■ Problem statement: Give a count of the lines below that have the string "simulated" in them, with no other words.
>>>>>
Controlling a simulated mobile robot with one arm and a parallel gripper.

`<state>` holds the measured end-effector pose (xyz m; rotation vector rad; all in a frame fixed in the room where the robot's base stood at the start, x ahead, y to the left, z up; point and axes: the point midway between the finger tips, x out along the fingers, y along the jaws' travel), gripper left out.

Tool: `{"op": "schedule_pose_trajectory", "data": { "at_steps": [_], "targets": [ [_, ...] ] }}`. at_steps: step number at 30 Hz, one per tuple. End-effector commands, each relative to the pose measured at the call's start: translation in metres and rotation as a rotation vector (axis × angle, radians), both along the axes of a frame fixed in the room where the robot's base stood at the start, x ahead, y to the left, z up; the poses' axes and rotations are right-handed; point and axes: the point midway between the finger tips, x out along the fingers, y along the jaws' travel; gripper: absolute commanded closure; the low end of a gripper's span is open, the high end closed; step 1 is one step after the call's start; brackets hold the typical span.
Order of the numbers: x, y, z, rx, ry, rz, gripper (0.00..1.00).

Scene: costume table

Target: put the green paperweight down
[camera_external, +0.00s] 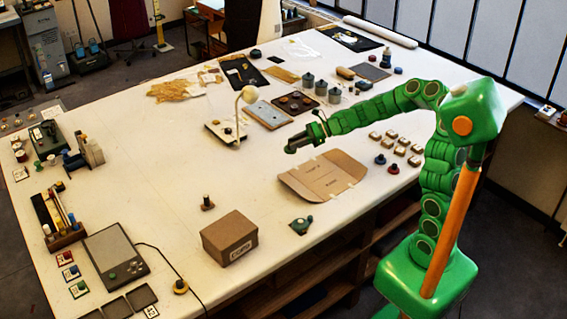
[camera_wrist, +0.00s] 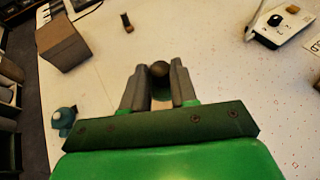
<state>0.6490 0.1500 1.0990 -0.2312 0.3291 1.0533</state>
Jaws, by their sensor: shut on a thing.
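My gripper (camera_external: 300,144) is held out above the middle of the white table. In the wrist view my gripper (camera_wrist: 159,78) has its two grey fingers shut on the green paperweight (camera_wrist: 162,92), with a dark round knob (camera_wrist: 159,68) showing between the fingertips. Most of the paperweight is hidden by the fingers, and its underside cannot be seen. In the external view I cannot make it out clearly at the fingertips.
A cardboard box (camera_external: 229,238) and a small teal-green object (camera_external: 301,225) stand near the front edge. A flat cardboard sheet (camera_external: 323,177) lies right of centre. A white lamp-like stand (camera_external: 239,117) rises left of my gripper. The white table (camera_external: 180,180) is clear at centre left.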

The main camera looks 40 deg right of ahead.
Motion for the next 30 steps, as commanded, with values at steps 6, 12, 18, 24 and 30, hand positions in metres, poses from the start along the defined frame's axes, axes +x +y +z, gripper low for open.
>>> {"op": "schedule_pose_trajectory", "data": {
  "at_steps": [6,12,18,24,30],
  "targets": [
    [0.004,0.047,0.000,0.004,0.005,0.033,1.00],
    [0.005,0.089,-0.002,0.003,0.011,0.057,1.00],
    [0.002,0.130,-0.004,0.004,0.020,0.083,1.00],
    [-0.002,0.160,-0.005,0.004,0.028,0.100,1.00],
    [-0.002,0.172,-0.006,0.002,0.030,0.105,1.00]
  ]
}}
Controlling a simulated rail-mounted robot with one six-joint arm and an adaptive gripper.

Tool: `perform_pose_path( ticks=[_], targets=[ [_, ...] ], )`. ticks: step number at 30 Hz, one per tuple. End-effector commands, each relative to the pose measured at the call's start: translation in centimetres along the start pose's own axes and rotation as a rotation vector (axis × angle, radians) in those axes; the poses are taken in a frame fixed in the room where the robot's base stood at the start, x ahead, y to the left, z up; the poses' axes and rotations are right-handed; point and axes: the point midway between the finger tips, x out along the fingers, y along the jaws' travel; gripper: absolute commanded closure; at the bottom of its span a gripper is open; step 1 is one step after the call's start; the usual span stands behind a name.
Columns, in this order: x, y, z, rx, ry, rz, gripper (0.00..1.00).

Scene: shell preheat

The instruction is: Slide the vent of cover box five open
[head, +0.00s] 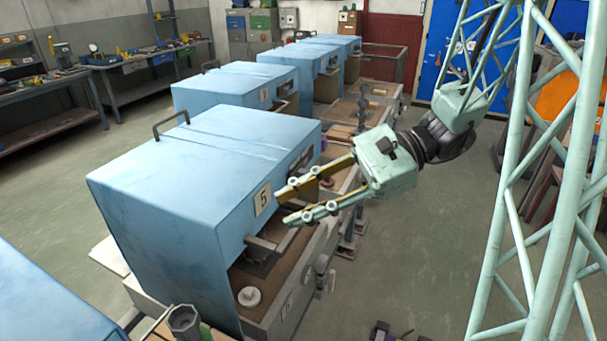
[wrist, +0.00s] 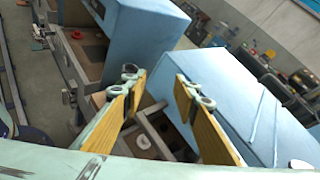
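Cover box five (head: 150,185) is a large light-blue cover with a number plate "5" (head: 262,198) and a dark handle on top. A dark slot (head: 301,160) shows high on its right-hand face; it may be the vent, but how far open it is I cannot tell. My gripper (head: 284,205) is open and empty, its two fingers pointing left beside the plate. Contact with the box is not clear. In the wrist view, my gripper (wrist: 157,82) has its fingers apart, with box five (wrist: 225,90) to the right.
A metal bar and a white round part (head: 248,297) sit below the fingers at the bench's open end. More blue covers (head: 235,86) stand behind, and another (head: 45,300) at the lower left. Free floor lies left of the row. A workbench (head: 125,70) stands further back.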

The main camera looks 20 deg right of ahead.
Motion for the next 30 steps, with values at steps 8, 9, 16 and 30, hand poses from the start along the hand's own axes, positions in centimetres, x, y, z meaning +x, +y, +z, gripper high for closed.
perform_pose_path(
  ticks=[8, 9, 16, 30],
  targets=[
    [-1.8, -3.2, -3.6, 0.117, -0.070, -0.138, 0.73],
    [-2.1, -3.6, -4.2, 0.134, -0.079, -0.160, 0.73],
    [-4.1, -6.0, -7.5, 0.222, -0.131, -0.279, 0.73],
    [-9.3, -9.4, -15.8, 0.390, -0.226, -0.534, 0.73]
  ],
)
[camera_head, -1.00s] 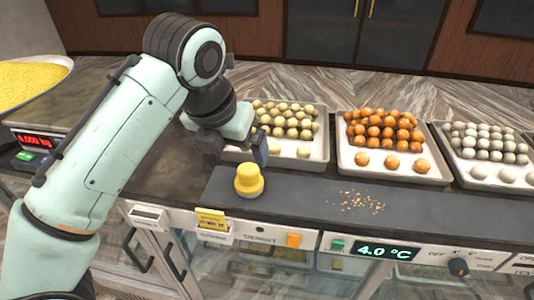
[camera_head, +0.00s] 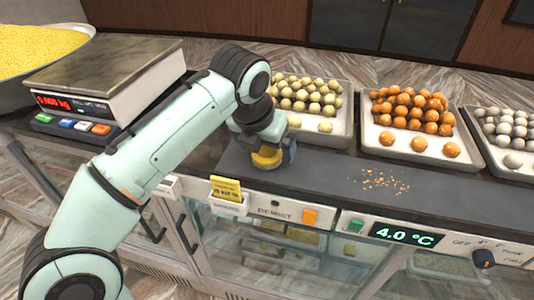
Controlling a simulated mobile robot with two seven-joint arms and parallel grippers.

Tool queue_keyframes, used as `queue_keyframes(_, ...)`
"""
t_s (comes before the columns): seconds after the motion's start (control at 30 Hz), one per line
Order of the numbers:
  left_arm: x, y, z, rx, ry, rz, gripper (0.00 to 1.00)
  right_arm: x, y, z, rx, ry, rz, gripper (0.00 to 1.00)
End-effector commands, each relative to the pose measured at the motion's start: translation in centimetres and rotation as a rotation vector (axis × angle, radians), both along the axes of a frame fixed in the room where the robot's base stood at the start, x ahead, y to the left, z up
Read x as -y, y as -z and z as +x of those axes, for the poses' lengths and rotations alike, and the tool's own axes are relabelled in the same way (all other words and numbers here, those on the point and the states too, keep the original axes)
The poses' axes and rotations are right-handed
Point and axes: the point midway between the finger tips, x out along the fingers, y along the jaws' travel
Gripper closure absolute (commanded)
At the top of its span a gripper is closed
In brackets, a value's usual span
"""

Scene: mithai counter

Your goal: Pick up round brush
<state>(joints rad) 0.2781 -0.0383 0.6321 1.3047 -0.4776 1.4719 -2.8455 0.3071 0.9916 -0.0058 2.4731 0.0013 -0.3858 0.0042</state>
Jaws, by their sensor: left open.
<<<<<
■ Task output: 3